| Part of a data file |
- - -
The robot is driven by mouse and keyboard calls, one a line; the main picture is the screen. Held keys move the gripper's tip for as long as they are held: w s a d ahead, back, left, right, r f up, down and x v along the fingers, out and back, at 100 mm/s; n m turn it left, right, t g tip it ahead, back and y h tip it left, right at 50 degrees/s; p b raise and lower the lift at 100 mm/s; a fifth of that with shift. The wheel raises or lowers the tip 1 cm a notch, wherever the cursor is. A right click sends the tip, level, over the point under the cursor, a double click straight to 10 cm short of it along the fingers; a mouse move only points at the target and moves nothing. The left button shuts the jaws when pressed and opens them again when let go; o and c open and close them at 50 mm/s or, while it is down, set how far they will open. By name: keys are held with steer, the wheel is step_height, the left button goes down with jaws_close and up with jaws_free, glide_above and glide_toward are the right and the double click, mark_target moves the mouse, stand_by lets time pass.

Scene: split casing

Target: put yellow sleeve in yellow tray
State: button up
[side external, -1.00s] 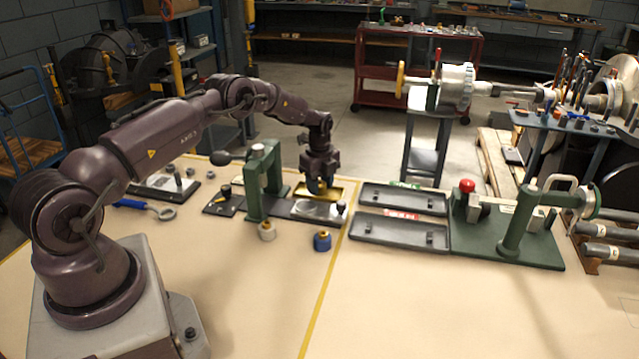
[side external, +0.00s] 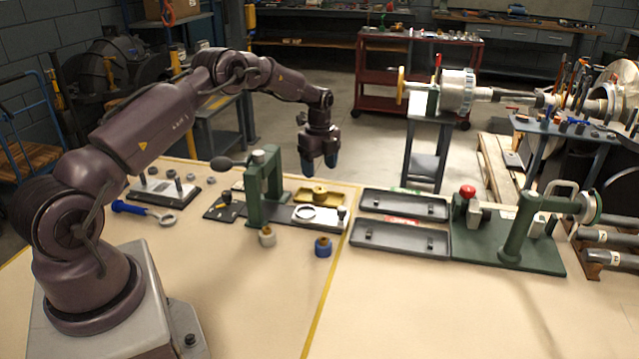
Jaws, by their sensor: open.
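The yellow tray (side external: 338,198) lies on the bench behind the green press, near the middle of the side external view. A small yellow sleeve (side external: 319,193) appears to stand inside it, with clear space around it. My gripper (side external: 319,170) hangs just above the tray, pointing down. Its dark fingertips are apart and empty, and clear of the sleeve.
The green press (side external: 264,190) stands left of the tray. A metal plate with a white ring (side external: 306,212) lies in front. A cream sleeve (side external: 267,237) and a blue sleeve (side external: 323,246) stand nearer. Two dark trays (side external: 400,238) lie right; the front bench is clear.

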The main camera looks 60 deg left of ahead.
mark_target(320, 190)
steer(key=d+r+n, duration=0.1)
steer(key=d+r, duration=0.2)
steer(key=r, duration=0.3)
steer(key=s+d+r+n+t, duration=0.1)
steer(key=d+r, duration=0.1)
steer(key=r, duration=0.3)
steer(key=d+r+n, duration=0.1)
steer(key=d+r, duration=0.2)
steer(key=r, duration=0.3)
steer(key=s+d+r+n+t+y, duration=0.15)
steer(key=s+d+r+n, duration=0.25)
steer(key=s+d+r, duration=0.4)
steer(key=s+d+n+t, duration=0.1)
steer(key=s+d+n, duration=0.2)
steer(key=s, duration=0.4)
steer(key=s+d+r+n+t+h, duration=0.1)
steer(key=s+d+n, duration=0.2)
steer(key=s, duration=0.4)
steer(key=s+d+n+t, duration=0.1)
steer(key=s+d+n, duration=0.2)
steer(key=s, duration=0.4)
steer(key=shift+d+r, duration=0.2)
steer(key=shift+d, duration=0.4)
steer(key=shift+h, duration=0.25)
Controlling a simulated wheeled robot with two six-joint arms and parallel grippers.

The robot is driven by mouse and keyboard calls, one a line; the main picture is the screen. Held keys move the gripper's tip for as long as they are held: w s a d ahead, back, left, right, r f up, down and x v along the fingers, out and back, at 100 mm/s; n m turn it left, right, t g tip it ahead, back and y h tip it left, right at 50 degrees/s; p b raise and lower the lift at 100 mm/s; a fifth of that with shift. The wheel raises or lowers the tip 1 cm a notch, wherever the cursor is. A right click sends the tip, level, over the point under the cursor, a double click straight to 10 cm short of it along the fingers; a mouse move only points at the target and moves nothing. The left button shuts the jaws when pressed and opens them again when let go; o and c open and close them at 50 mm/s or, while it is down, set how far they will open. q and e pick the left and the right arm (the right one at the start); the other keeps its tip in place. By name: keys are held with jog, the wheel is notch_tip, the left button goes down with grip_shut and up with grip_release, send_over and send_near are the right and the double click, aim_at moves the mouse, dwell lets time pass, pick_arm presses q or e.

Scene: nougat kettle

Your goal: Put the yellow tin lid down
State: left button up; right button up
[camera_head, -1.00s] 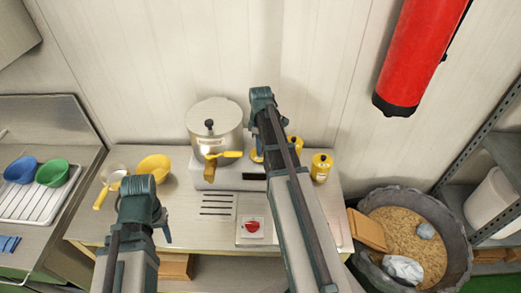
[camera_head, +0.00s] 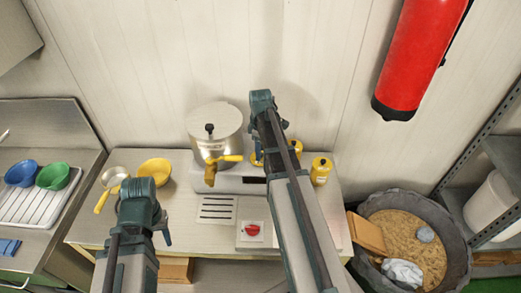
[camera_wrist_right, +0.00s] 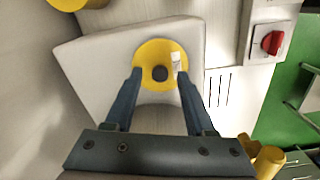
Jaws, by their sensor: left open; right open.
- - -
| Your objective |
Repeat the lines from where the entries begin to the line with "[side external, +0.00s]", both included. Any picture is left out.

| Final answer |
The robot is driven by mouse and keyboard calls, one a line; the main picture is the screen. Held keys move the gripper's tip for as long as they are held: w s a d ahead, back, left, right, r f up, down and x v along the fingers, out and back, at 100 mm/s; n m turn it left, right, t g tip it ahead, back and y h tip it left, right at 50 degrees/s; p b raise and lower the lift at 100 mm/s; a fifth of that with shift. The wheel raises or lowers the tip 1 cm a notch, wherever the cursor is. A right click sends the tip, level, over the point under the cursor, a double click straight to 10 cm short of it along the fingers; a mouse move only points at the target and moves nothing. The left button shuts the jaws when pressed and opens them again when let go; o and c open and close them at 50 mm/s or, while it is down, set how far they will open. By name: keys are held with steer, the wheel is step_height, the left button goes down with jaws_close and up with jaws_free, glide_above and glide_toward are the right and the double click, mark_target moves the mouse, stand_by lets time pass.

Scene: split casing

Target: put yellow sleeve in yellow tray
State: button up
[side external, -1.00s] 
[side external, +0.00s] 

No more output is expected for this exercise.